The issue is whether or not Uber makes our urban areas better places to live.  That is far from obvious.

The competition from Uber will drive down the income of taxi drivers and could eliminate some of those jobs.  Uber would, in effect, be replacing permanent, full-time workers with a living wage by a herd of day laborers whose income will be erratic and most likely driven down over time.  If Uber is successful it will attract competitors—and markets will do what markets do.

Jeff Bercovoci has provided an excellent discussion of Uber’s future prospects in an article for Forbes: The Bear Case For Uber (Yes, There Is One.  He does not claim to know what the future holds, but he allows as how it could be considerably less rosy than the Uber leaders now expect.

One of the problems with Uber’s business model is that the price for entering into competition with it is so very low.

“The same innovations that made it possible — GPS-enabled mobile devices, smart utilization algorithms, frictionless digital payment and social authentication — make it possible for anyone who wants to build a platform that would do much the same thing, without taking 20% of the proceeds.”

Uber is already beset by competitors trying to undercut it.

“The price war that Uber’s locked into now shows what happens when the marginal cost of providing a service shrinks to insignificance, says Jeremy Rifkin, an economics lecturer and author of “The Third Industrial Revolution.” ‘As you move toward zero marginal cost, the margins aren’t there for the profits,’ says Rifkin. ‘You’re going to have cooperatives coming in, and you’re going to see governments coming in like they are with bike sharing’.”

Bercovici provides an overview of the current competition.

“Even in the let’s-disrupt-transportation church, Uber has no shortage of competitors pecking away at it from every angle. The biggest, Lyft, competes primarily in the arena of low-cost service, but in May it added a premium tier, Lyft Plus, challenging for the market where Uber makes its biggest profits. There are services that specialize in traditional taxis (Hailo, Flywheel), services for riders willing to share the backseat with strangers (Hitch), services for those who just want a cheap car for a few hours but no driver (Getaround, Relayrides) or a driver but no car (Redcap). And of course there are the traditional taxi and car-service companies and rental providers.”

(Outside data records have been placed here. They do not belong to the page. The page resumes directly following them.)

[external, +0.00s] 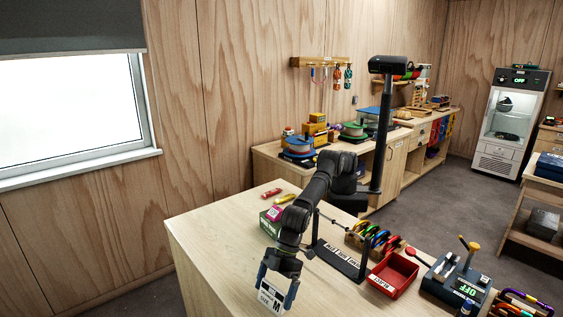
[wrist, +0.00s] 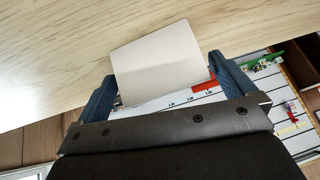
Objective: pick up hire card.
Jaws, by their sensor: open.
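The hire card is a small white card (external: 271,297) with black print, near the bottom of the external view at the near part of the wooden table. In the wrist view the card (wrist: 160,62) shows a plain pale face between my two fingers. My gripper (external: 275,292) points down over it with its blue-grey fingers apart, one on each side of the card. The wrist view shows the gripper (wrist: 161,68) open around the card, with the fingertips close to its side edges. I cannot tell whether they touch it.
A black stand (external: 338,262), colourful carabiners (external: 372,239), a red tray (external: 392,276) and a dark device (external: 456,281) stand to the right. A green-and-pink box (external: 272,221) stands farther back. The left of the wooden table (external: 215,255) is clear.

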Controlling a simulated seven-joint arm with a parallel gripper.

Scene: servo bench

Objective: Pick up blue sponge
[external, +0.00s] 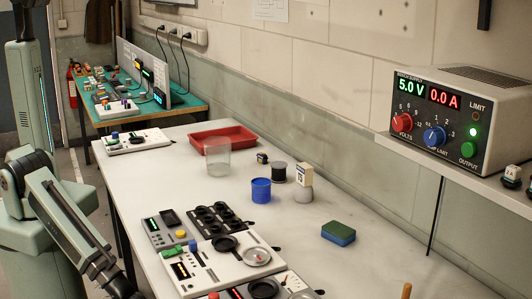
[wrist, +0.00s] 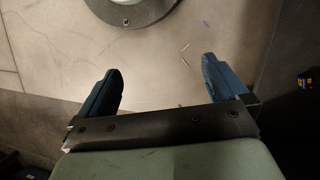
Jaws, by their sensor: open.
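The blue sponge (external: 338,233) lies flat on the white bench, right of centre in the external view; its top is green and its sides are blue. It stands apart from the other things. My gripper (wrist: 162,85) shows in the wrist view with its two dark blue fingers spread wide and nothing between them. Below it is grey floor, and the sponge is not in the wrist view. In the external view my arm is at the left, beside the bench, far from the sponge; the gripper itself is not visible there.
A blue cylinder (external: 261,191), a clear beaker (external: 217,158) and a red tray (external: 240,133) stand farther back on the bench (external: 365,275). Control panels (external: 215,265) line the near left edge. A power supply (external: 455,115) sits on a shelf at right. Bench around the sponge is clear.

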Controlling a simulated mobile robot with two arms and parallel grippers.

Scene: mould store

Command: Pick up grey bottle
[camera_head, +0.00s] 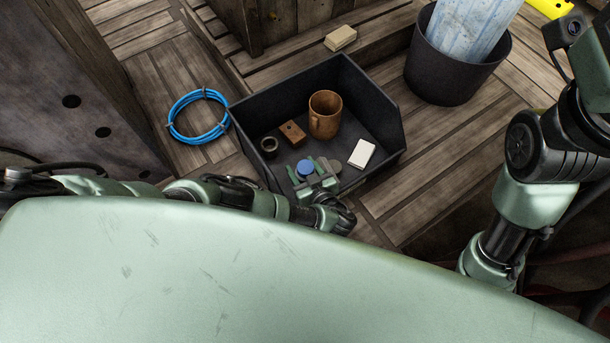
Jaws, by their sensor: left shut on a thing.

Price competition is already a serious concern.

“Lyft president John Zimmer says his company is committed to being the cheapest option for riders; in order to keep drivers happy as well, it has had to forego taking any cut of fares, subsisting on the $333 million in venture funding it’s raised. To undercut Lyft in its home market, Uber recently dropped fares on UberX by 25% while promising to keep drivers’ take-home intact. Not only does Uber make nothing on those rides; it pays the drivers a bonus on top of the fare. Both companies say any sacrifice on their part is temporary, but in this environment, it’s hard to imagine Uber will be able to impose its 20% cut of fares consistently, especially with low-cost UberX growing at five times the rate of the premium tiers and new entrants popping up all the time.”

Perhaps the greatest concern is that governments will step in and insist that Uber and its competitors live under the same rules as taxi operators.

“Across North America and Europe, taxi and limo drivers’ unions have been lobbying legislators to regulate or outlaw peer-to-peer services, and occasionally succeeding. “What they’re trying to do is get all their competitors to have to incur the same costs they do,” says Samuel Staley, who teaches economics and urban planning as director of Florida State University’s DeVoe Moore Center. One industry group, the Taxi, Limousine and Paratransit Association, claims that 30% to 40% of a traditional taxi’s operating expenses consist of regulatory costs Uber is now avoiding, especially primary commercial liability insurance. (Uber requires drivers to have their own insurance, although it does provide secondary coverage for certain situations.)”

Some cities have withheld permission for Uber to operate; others have banned it.  The threat of regulatory controls will likely increase if Uber becomes more of a city presence.

Uber has labor problems to contend with as well.  It seems to prefer drivers who are willing to work full-time and who consider driving to be a career.  If that is its goal then it will have to recognize its drivers as actual employees who will have demands.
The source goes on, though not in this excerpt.